Exercise directions
Copy every record below exactly.

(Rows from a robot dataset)

^^^^^^^^

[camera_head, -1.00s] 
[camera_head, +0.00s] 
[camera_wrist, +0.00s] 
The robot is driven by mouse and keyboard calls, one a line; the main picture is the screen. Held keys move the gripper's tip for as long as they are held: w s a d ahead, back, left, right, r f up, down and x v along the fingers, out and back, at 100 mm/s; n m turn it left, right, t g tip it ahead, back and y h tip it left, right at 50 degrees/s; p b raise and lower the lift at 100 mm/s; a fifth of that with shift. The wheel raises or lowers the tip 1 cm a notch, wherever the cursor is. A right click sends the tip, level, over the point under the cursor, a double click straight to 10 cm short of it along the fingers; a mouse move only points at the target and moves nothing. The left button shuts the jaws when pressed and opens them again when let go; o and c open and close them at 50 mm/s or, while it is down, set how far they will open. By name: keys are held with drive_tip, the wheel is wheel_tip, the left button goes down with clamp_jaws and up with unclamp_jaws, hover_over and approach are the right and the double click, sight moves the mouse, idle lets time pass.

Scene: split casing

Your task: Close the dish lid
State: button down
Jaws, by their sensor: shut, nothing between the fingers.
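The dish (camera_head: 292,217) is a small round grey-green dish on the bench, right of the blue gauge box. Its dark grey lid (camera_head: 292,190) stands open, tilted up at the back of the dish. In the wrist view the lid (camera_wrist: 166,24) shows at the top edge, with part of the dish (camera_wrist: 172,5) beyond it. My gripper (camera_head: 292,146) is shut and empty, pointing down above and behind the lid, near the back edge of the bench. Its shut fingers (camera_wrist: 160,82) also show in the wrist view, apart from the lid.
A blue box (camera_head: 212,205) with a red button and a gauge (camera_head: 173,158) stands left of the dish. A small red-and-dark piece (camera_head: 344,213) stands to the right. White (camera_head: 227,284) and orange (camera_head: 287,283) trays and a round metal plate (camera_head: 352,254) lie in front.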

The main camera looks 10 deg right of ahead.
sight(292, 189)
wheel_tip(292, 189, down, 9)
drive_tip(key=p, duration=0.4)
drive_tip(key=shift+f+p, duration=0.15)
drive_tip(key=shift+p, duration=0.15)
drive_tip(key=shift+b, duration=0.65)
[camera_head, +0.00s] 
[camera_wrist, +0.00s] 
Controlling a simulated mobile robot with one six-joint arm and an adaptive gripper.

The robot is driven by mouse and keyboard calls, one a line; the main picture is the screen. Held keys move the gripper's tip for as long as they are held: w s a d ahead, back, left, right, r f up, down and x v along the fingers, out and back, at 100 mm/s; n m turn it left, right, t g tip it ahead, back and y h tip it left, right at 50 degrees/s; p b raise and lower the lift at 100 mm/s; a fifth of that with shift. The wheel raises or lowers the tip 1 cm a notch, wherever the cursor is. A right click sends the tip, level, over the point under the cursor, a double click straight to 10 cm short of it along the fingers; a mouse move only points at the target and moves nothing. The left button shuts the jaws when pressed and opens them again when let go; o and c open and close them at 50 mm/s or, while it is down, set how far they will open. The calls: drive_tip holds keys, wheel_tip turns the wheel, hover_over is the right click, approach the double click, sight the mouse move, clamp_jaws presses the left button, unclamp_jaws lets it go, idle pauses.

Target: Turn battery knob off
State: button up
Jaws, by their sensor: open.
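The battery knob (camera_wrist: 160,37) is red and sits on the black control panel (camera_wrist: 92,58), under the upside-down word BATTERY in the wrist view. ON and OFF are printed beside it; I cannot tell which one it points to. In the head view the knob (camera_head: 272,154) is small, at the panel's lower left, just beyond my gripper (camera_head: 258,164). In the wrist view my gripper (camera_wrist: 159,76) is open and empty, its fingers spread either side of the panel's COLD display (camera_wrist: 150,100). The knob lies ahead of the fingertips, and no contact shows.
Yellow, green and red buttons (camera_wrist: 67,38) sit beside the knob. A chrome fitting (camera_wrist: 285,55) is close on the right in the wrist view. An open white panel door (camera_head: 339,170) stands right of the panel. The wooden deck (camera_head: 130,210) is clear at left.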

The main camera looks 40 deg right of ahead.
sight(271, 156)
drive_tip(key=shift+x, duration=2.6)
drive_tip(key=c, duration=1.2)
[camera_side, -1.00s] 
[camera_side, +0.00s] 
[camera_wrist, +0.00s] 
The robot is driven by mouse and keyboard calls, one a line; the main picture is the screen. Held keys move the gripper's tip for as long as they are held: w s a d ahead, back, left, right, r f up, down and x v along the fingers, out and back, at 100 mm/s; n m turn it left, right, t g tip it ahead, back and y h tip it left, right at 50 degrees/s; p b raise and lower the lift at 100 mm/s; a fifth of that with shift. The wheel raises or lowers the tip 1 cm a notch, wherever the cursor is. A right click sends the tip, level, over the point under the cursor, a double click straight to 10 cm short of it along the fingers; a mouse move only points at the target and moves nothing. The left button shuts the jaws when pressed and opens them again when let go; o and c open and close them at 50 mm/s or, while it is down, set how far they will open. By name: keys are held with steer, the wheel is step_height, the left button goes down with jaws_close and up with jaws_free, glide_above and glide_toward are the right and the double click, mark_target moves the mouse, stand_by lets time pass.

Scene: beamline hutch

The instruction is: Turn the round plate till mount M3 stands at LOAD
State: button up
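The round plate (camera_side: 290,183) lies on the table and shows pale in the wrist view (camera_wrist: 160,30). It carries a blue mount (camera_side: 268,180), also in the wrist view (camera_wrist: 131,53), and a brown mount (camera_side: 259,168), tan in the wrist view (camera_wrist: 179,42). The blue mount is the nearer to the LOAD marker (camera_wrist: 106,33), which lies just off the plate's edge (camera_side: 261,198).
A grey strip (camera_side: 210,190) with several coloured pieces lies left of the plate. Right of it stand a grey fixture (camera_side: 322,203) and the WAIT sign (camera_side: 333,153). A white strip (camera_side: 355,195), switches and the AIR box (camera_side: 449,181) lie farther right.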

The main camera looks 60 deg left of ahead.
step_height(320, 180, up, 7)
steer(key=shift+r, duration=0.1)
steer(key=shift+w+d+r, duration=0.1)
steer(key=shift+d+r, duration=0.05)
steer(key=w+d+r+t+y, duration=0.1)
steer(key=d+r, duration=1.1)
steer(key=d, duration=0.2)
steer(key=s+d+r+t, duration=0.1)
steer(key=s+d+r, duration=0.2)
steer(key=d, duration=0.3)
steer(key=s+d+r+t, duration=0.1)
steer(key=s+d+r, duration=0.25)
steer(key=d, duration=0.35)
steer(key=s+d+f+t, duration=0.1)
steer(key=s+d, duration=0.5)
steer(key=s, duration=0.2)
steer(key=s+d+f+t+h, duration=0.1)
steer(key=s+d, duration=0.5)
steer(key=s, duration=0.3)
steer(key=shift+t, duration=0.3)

^^^^^^^^

Output for this task
[camera_head, -1.00s] 
[camera_head, +0.00s] 
[camera_wrist, +0.00s] 
The robot is driven by mouse and keyboard calls, one a line; the main picture is the screen. Held keys move the gripper's tip for as long as they are held: w s a d ahead, back, left, right, r f up, down and x v along the fingers, out and back, at 100 mm/s; n m turn it left, right, t g tip it ahead, back and y h tip it left, right at 50 degrees/s; p b raise and lower the lift at 100 mm/s; a fifth of that with shift. The wheel raises or lowers the tip 1 cm a notch, wherever the cursor is. A right click sends the tip, level, over the point under the cursor, a double click straight to 10 cm short of it along the fingers; a mouse move only points at the target and moves nothing. The left button shuts the jaws when pressed and opens them again when let go; o and c open and close them at 50 mm/s or, while it is down, set how far they will open. By name: keys are held with drive_tip, the wheel is wheel_tip, the left button goes down with clamp_jaws and up with unclamp_jaws, hover_over and approach are the right and the double click, sight moves the mouse, idle lets time pass.

Scene: split casing

Your task: Close the dish lid
State: button down
Jaws, by their sensor: shut, nothing between the fingers.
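The dish (camera_head: 292,217) is a small round grey-green dish on the bench, right of the blue gauge box. Its dark grey lid (camera_head: 292,190) stands open, tilted up at the back of the dish. In the wrist view the lid (camera_wrist: 166,24) shows at the top edge, with part of the dish (camera_wrist: 172,5) beyond it. My gripper (camera_head: 292,146) is shut and empty, pointing down above and behind the lid, near the back edge of the bench. Its shut fingers (camera_wrist: 160,82) also show in the wrist view, apart from the lid.
A blue box (camera_head: 212,205) with a red button and a gauge (camera_head: 173,158) stands left of the dish. A small red-and-dark piece (camera_head: 344,213) stands to the right. White (camera_head: 227,284) and orange (camera_head: 287,283) trays and a round metal plate (camera_head: 352,254) lie in front.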

The main camera looks 10 deg right of ahead.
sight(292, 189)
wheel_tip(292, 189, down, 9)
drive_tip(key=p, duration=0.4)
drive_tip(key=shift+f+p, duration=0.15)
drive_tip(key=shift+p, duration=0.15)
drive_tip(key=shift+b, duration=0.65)
[camera_head, +0.00s] 
[camera_wrist, +0.00s] 
Controlling a simulated mobile robot with one six-joint arm and an adaptive gripper.

The robot is driven by mouse and keyboard calls, one a line; the main picture is the screen. Held keys move the gripper's tip for as long as they are held: w s a d ahead, back, left, right, r f up, down and x v along the fingers, out and back, at 100 mm/s; n m turn it left, right, t g tip it ahead, back and y h tip it left, right at 50 degrees/s; p b raise and lower the lift at 100 mm/s; a fifth of that with shift. The wheel raises or lowers the tip 1 cm a notch, wherever the cursor is. A right click sends the tip, level, over the point under the cursor, a double click straight to 10 cm short of it along the fingers; a mouse move only points at the target and moves nothing. The left button shuts the jaws when pressed and opens them again when let go; o and c open and close them at 50 mm/s or, while it is down, set how far they will open. The calls: drive_tip holds keys, wheel_tip turns the wheel, hover_over is the right click, approach the double click, sight the mouse move, clamp_jaws presses the left button, unclamp_jaws lets it go, idle pauses.

Target: Turn battery knob off
State: button up
Jaws, by their sensor: open.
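The battery knob (camera_wrist: 160,37) is red and sits on the black control panel (camera_wrist: 92,58), under the upside-down word BATTERY in the wrist view. ON and OFF are printed beside it; I cannot tell which one it points to. In the head view the knob (camera_head: 272,154) is small, at the panel's lower left, just beyond my gripper (camera_head: 258,164). In the wrist view my gripper (camera_wrist: 159,76) is open and empty, its fingers spread either side of the panel's COLD display (camera_wrist: 150,100). The knob lies ahead of the fingertips, and no contact shows.
Yellow, green and red buttons (camera_wrist: 67,38) sit beside the knob. A chrome fitting (camera_wrist: 285,55) is close on the right in the wrist view. An open white panel door (camera_head: 339,170) stands right of the panel. The wooden deck (camera_head: 130,210) is clear at left.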

The main camera looks 40 deg right of ahead.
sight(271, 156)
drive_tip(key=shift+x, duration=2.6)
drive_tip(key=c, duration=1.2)
[camera_side, -1.00s] 
[camera_side, +0.00s] 
[camera_wrist, +0.00s] 
The robot is driven by mouse and keyboard calls, one a line; the main picture is the screen. Held keys move the gripper's tip for as long as they are held: w s a d ahead, back, left, right, r f up, down and x v along the fingers, out and back, at 100 mm/s; n m turn it left, right, t g tip it ahead, back and y h tip it left, right at 50 degrees/s; p b raise and lower the lift at 100 mm/s; a fifth of that with shift. The wheel raises or lowers the tip 1 cm a notch, wherever the cursor is. A right click sends the tip, level, over the point under the cursor, a double click straight to 10 cm short of it along the fingers; a mouse move only points at the target and moves nothing. The left button shuts the jaws when pressed and opens them again when let go; o and c open and close them at 50 mm/s or, while it is down, set how far they will open. By name: keys are held with steer, the wheel is step_height, the left button goes down with jaws_close and up with jaws_free, glide_above and glide_toward are the right and the double click, mark_target moves the mouse, stand_by lets time pass.

Scene: beamline hutch

The instruction is: Turn the round plate till mount M3 stands at LOAD
State: button up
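The round plate (camera_side: 290,183) lies on the table and shows pale in the wrist view (camera_wrist: 160,30). It carries a blue mount (camera_side: 268,180), also in the wrist view (camera_wrist: 131,53), and a brown mount (camera_side: 259,168), tan in the wrist view (camera_wrist: 179,42). The blue mount is the nearer to the LOAD marker (camera_wrist: 106,33), which lies just off the plate's edge (camera_side: 261,198).
A grey strip (camera_side: 210,190) with several coloured pieces lies left of the plate. Right of it stand a grey fixture (camera_side: 322,203) and the WAIT sign (camera_side: 333,153). A white strip (camera_side: 355,195), switches and the AIR box (camera_side: 449,181) lie farther right.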

The main camera looks 60 deg left of ahead.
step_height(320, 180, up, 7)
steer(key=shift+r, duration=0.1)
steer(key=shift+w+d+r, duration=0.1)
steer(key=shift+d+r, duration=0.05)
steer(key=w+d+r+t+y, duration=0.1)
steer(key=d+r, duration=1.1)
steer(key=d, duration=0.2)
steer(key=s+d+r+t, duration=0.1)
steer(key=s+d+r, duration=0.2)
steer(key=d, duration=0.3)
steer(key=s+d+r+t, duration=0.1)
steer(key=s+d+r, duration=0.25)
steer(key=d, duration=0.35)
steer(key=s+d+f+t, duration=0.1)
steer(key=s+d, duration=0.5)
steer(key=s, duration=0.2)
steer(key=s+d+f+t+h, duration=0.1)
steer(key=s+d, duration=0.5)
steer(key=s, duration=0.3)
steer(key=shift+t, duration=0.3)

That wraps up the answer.